*** DATA BLOCK ***

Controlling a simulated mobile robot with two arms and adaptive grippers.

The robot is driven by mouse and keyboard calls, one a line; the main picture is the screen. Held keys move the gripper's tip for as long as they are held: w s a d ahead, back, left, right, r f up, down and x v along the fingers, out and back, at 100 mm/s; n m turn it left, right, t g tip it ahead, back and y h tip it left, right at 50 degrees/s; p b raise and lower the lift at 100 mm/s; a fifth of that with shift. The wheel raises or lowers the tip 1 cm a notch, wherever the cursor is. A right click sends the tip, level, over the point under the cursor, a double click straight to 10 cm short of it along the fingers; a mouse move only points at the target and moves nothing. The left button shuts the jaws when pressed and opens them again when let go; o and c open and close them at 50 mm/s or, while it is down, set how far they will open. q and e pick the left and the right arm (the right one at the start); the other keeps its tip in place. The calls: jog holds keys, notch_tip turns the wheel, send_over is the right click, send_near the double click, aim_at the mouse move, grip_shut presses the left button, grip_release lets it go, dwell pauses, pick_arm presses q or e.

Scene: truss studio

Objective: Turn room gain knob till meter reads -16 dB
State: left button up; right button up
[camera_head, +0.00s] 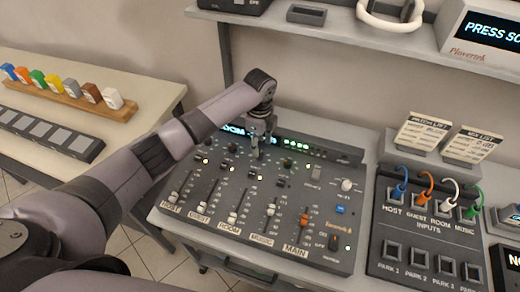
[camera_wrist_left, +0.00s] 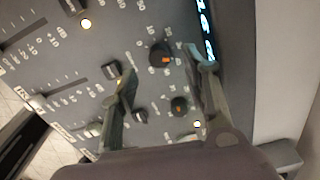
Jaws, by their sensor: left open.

***

CHALLENGE: Among the lines of the material, find those that hold the word "right" and copy them.

OUTPUT FOR THIS EXERCISE:
The robot is driven by mouse and keyboard calls, one a line; the main picture is the screen. Held keys move the gripper's tip for as long as they are held: w s a d ahead, back, left, right, r f up, down and x v along the fingers, out and back, at 100 mm/s; n m turn it left, right, t g tip it ahead, back and y h tip it left, right at 50 degrees/s; p b raise and lower the lift at 100 mm/s; a fifth of that with shift. The wheel raises or lowers the tip 1 cm a notch, wherever the cursor is. A right click sends the tip, level, over the point under the cursor, a double click straight to 10 cm short of it along the fingers; a mouse move only points at the target and moves nothing. The left button shuts the jaws when pressed and opens them again when let go; o and c open and close them at 50 mm/s or, while it is down, set how far they will open. q and e pick the left and the right arm (the right one at the start); the other keeps its tip in place. The calls: jog holds keys, notch_tip turns the wheel, send_over is the right click, send_near the double click, aim_at the mouse move, grip_shut presses the left button, grip_release lets it go, dwell pauses, pick_arm presses q or e.
State: left button up; right button up

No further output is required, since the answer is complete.